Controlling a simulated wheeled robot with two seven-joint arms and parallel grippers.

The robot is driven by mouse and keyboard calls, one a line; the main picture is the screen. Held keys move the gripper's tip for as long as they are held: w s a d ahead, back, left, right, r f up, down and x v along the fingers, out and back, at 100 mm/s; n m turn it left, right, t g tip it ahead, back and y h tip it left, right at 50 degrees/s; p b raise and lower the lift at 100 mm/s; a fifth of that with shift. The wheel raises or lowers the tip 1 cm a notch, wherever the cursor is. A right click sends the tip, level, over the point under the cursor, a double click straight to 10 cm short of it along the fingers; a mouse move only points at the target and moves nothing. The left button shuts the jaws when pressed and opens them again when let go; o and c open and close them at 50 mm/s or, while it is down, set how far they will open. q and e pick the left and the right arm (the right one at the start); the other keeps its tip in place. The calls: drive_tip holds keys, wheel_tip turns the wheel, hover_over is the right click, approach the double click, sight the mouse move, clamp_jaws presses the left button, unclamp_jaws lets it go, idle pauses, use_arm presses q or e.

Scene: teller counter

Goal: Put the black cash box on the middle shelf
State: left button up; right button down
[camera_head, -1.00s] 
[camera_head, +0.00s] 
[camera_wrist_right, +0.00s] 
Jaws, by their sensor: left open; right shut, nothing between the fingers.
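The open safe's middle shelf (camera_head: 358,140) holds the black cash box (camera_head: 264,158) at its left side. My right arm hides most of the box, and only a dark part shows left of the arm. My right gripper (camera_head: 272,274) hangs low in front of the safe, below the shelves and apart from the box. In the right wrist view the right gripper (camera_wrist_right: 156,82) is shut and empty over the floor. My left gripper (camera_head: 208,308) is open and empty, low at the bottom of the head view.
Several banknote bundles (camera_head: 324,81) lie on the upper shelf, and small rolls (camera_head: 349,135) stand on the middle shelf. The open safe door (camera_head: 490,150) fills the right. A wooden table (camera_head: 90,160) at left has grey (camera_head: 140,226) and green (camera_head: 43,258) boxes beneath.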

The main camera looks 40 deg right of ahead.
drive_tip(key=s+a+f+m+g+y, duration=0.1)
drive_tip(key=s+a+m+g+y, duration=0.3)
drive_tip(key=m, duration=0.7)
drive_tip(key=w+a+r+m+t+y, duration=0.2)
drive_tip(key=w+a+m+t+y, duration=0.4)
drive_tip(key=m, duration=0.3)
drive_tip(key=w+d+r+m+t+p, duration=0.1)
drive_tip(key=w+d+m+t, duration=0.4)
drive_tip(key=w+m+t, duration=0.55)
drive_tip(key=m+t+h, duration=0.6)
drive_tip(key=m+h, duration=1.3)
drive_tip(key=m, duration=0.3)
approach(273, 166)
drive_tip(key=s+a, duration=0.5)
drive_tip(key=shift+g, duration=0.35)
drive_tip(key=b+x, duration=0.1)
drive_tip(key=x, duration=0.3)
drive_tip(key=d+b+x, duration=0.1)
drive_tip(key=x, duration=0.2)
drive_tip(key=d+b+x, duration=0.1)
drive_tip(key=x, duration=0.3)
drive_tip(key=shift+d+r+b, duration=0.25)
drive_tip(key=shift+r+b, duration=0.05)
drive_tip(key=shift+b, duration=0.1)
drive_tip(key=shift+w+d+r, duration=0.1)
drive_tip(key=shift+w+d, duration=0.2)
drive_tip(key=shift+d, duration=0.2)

▸ **Given instruction**
Find the word "robot" in the material, then list each line that holds it.

▸ **Written response**
Controlling a simulated wheeled robot with two seven-joint arms and parallel grippers.
The robot is driven by mouse and keyboard calls, one a line; the main picture is the screen. Held keys move the gripper's tip for as long as they are held: w s a d ahead, back, left, right, r f up, down and x v along the fingers, out and back, at 100 mm/s; n m turn it left, right, t g tip it ahead, back and y h tip it left, right at 50 degrees/s; p b raise and lower the lift at 100 mm/s; a fifth of that with shift. The wheel raises or lowers the tip 1 cm a notch, wherever the cursor is. A right click sends the tip, level, over the point under the cursor, a double click straight to 10 cm short of it along the fingers; a mouse move only points at the target and moves nothing. The left button shuts the jaws when pressed and opens them again when let go; o and c open and close them at 50 mm/s or, while it is down, set how far they will open. q and e pick the left and the right arm (the right one at the start); the other keeps its tip in place. The calls: drive_tip holds keys, wheel_tip turns the wheel, hover_over is the right click, approach the double click, sight the mouse move, clamp_jaws presses the left button, unclamp_jaws lets it go, idle pauses, use_arm presses q or e.

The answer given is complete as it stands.